A reusable Extraterrestrial Landing Vehicle (ETLV) would transport astronauts from EML1 to the surface of the Moon and back to EML1 with a single fueling of LOX/LH2. A single SLS Block I cargo launch could deploy three ten tonne ETVL-2 vehicles to LEO, each with enough propellant to travel to EML1. The ETLV-2 could also serve as an back up OTV in case one or both of the Orion-OTV-125 vehicles becomes inoperable.
Until new RS-25 engines are in production, perhaps by 2021 to 2023, NASA will only be able to launch four SLS vehicles. And one of those launches will be an unmanned test launch in 2018. So after 2018, only three SLS launches will be possible before the RS-25 engines go into production.
|Notional EUS derived propellant manufacturing water depot @ EML1 after refueling a reusable Extraterrestrial Landing Vehicle.|
But just three basic SLS Block I cargo launches would be required to deploy a reusable EUS derived cis-lunar transport architecture (WPD-OTV-125, Orion-OTV-125, and the ETLV-2) capable of transporting humans to EML1 and to the lunar surface and back.

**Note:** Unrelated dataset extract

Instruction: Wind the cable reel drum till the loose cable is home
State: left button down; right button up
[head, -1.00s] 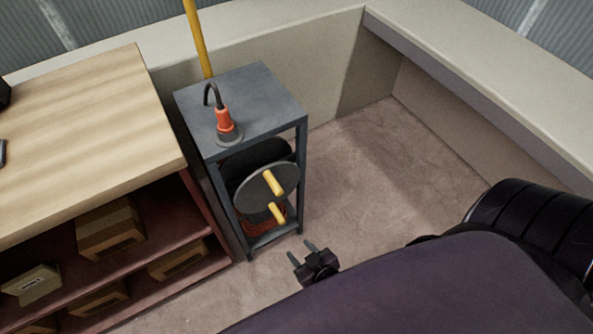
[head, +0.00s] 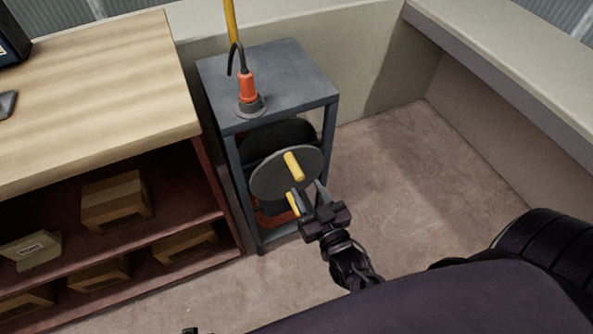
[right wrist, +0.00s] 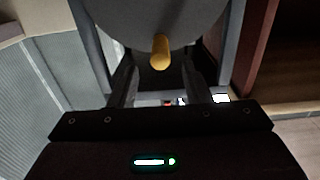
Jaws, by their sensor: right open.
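The cable reel drum (head: 268,178) is a dark grey disc with yellow pegs, set in a dark metal stand (head: 285,78). One yellow peg (head: 293,166) sticks out of its face; a second yellow piece (head: 292,203) shows lower. Orange cable (head: 268,217) shows low behind the disc. My right gripper (head: 311,191) is open in front of the drum's lower right side. In the right wrist view, a yellow peg (right wrist: 160,52) stands centred between the open fingers (right wrist: 161,82), with no clear contact. A small dark tip at the head view's bottom edge may be my left gripper (head: 190,331).
An orange plug (head: 247,86) with a black lead stands on the stand's top. A wooden bench (head: 100,95) with boxes (head: 116,198) on red shelves stands close at left. A yellow pole (head: 231,22) rises behind. Carpet (head: 385,160) to the right is clear.

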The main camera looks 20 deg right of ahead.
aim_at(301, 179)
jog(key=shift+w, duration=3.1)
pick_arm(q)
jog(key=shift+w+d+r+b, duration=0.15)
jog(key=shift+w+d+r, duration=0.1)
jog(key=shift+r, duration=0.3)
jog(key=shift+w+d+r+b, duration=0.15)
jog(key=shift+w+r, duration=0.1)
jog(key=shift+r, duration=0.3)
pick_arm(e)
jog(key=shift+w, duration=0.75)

However, the deployment of the lunar landing vehicles could be delayed until the new RS-25 engines are in production. This would allow NASA to use their last four Space Shuttle Main Engines to be used to launch a DHS (Deep Space Hab) to EML1. An SLS propellant tank derived habitat with over 510 cubic meters of pressurized habitable volume would have a dry weight of 22.4 tonnes. So in theory, a single SLS Block I cargo launch could be used to deploy two or three pressurized habitats to LEO. A partially fueled Orion-OTV-125 could then be used to transport one of the pressurized habitats to EML1.
|SLS propellant tank derived habitat (Credit: NASA).|
This would leave one or two pressurized habitats at LEO with a combined pressurized habitable volume exceeding that of the ISS! All of that would be achieved with a single SLS launch and a reusable propellant producing water depot architecture routinely and sustainably supplied with water from commercial launch vehicles.